** begin Data for the task **
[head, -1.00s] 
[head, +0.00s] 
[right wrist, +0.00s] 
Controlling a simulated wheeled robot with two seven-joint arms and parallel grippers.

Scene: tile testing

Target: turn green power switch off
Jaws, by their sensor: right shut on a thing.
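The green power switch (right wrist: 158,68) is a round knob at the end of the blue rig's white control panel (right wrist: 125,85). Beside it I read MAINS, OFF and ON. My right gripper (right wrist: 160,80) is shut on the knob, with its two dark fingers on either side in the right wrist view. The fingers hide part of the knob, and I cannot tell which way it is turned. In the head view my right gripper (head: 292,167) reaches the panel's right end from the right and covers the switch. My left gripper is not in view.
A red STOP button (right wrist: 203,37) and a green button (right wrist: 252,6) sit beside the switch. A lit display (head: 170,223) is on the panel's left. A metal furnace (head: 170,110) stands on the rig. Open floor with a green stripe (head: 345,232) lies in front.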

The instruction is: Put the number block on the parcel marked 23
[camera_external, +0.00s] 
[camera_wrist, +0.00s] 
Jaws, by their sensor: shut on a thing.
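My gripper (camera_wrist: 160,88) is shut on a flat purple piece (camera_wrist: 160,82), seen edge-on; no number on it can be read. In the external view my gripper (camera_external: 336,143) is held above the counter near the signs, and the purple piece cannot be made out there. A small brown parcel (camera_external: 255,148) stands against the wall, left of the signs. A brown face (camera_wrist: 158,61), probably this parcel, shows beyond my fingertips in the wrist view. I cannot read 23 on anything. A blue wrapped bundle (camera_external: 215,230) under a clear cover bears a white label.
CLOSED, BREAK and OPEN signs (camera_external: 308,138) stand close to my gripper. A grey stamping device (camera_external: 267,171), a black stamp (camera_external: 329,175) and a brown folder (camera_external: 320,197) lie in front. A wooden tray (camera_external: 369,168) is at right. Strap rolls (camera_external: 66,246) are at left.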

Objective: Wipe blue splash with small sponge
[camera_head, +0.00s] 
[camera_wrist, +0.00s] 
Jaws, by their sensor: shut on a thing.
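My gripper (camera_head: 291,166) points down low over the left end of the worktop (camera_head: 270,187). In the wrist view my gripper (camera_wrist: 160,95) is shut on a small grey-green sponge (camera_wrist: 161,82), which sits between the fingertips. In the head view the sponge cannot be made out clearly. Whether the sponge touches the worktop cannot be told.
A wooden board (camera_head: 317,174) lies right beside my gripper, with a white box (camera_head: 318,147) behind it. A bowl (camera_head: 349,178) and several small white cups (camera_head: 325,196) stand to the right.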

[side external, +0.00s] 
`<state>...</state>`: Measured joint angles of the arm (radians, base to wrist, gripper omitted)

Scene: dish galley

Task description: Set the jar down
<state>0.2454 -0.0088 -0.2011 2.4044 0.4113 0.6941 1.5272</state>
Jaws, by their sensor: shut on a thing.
** end Data for the task **
Work to be completed:
Some lines of the data above may hold the word "Scene"; report how many do, and nothing else.

Response to this exercise:
2